The American Legion has appeared in bit parts and had top billing in cinematic productions over the past century. In 1938, many major studios produced movies that featured the thriving new veterans organization.
A sampling of those movies and more will be featured during The American Legion's Centennial Film Festival, held in conjunction with national convention in Minneapolis.
The Centennial Film Festival on Monday, Aug. 27, will be held in Room 102, Sections A&B, Level One in the Minneapolis Convention Center. The following are the films, a brief description and start times:
9 a.m. "Sons of the Legion" (1938, Paramount, 60 minutes)
A young Donald O'Connor ("Singin' in the Rain") and William Frawley ("I Love Lucy") lead the cast of this drama/mystery about a pair of brothers who discover their father was dishonorably discharged and they are ineligible for membership in the Sons of The American Legion. But there's more to their father's story that meets the eye.
10:30 a.m. "Battle of Broadway" (1938, 20th Century Fox, 84 minutes)
Two Legionnaires, played by Victor McLaglen and Brian Donlevy, are ordered by their boss to break up a romance between his son and a showgirl while the pair is in New York for The American Legion convention. In the course of their misadventures, the friendly rivals get mixed up with a nightclub entertainer played by Gypsy Rose Lee, which is when the mayhem really begins.
1 p.m. "Hello Girls" (2018, 56 minutes)
A documentary film about the unsung female communication operators that were recruited and deployed to Europe during World War I. Contains rare historical footage and a segment including American Legion National Commander Denise H. Rohan.
2 p.m. "Hollywood Stadium Mystery" (1938, Republic, 53 minutes)
Partly filmed on location at American Legion Post 43 in Hollywood, this mystery unfolds after a prize fighter is murdered before the opening-round bell sounds. District Attorney Bill Devons (Neil Hamilton) has little to go on and questions every spectator to solve the crime.
3 p.m. "Young Fugitives" (1938, Universal, 68 minutes)
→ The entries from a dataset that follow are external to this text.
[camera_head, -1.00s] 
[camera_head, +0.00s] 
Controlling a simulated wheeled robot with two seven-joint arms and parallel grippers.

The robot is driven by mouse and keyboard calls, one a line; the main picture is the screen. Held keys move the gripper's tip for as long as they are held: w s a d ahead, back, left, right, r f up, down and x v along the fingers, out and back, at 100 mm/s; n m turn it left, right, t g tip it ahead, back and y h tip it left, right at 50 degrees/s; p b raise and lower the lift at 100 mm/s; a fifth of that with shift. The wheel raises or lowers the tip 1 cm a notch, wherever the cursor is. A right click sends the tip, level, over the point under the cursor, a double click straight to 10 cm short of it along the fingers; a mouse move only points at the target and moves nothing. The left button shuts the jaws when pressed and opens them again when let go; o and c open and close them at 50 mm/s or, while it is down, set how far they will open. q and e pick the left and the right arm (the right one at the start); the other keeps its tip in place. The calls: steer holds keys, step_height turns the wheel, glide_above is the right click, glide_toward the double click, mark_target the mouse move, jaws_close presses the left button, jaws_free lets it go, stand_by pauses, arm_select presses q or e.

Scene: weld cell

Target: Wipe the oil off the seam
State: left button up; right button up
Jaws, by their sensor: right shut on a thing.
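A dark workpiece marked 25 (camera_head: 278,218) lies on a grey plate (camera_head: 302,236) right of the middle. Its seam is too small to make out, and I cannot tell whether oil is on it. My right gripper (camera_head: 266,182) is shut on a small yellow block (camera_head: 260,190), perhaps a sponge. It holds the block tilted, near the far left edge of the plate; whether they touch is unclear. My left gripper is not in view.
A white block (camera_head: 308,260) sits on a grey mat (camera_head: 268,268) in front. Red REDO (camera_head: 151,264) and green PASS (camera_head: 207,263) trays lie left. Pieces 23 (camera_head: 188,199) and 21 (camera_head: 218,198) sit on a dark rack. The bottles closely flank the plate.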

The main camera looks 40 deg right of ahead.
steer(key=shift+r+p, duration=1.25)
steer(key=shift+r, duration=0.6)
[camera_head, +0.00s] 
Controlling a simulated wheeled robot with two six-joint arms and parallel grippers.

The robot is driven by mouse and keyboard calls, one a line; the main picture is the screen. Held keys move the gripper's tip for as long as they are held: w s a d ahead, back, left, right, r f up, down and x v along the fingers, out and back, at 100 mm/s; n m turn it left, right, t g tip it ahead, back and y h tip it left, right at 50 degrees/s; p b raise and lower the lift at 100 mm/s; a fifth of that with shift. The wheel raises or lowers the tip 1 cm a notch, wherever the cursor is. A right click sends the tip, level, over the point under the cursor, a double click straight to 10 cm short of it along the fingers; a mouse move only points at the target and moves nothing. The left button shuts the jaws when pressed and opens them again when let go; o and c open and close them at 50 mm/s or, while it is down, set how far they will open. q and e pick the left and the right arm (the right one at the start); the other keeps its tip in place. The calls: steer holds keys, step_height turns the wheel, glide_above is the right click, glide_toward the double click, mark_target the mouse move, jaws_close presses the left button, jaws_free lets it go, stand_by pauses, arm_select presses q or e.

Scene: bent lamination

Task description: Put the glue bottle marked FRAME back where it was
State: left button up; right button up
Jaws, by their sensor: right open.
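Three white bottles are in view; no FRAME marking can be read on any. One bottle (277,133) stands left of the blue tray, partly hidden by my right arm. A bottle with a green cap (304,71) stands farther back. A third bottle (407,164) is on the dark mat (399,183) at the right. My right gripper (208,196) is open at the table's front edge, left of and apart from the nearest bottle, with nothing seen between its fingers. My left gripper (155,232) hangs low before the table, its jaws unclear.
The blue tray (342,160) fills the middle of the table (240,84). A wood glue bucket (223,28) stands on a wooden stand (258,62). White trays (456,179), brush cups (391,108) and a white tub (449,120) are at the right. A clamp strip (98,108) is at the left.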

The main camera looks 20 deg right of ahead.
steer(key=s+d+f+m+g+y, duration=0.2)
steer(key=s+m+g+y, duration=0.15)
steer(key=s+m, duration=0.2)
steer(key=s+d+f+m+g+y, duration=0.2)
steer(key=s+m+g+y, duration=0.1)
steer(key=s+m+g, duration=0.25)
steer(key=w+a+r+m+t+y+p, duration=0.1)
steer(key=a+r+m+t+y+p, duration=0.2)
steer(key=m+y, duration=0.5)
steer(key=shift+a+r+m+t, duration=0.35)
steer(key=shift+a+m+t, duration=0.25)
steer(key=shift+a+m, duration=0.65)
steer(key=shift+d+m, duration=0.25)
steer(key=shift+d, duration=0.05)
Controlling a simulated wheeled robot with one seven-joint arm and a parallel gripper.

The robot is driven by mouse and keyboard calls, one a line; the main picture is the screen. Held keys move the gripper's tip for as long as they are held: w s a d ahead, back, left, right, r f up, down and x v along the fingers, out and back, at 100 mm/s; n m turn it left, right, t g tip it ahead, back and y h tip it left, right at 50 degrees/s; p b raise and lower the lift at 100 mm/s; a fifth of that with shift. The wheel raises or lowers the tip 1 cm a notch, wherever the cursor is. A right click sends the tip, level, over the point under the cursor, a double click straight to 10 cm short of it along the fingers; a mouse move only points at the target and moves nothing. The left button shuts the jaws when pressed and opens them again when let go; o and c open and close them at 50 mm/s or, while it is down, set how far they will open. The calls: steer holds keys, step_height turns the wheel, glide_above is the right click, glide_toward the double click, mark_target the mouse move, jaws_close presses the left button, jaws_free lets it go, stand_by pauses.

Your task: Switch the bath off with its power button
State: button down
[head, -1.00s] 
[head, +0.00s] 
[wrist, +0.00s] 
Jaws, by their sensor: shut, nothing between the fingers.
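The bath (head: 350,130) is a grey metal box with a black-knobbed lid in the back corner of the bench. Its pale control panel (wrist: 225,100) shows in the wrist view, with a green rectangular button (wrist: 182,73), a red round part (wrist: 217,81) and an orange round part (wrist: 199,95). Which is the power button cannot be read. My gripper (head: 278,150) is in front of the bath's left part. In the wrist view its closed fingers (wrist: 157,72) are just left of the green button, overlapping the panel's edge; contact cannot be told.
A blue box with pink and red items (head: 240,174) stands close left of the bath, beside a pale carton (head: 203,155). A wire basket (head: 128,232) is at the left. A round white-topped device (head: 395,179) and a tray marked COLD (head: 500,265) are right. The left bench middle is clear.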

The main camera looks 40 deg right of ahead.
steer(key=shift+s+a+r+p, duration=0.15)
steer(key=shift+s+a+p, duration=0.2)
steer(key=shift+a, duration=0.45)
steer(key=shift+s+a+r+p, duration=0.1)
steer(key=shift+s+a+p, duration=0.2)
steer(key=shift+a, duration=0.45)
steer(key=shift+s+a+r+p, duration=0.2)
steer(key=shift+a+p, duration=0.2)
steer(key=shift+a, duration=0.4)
Old Joel Bentham (Harry Davenport) is awarded $50,000 as the last surviving Civil War veteran and his formerly neglectful neighbors suddenly have a great interest in helping him spend it. Instead, Joel offers a home to a young woman (Dorothea Kent) forced to live a hobo life and Ray (Robert Wilcox), the wild grandson of a war comrade who has run up a debt with some gangsters. Ray has a change of heart from his intent to rob the old man, but fights a losing battle when the gangsters show up with their own plan. Just when all seems lost, a parade of Legionnaires save the day and everyone goes off to Chicago for a convention.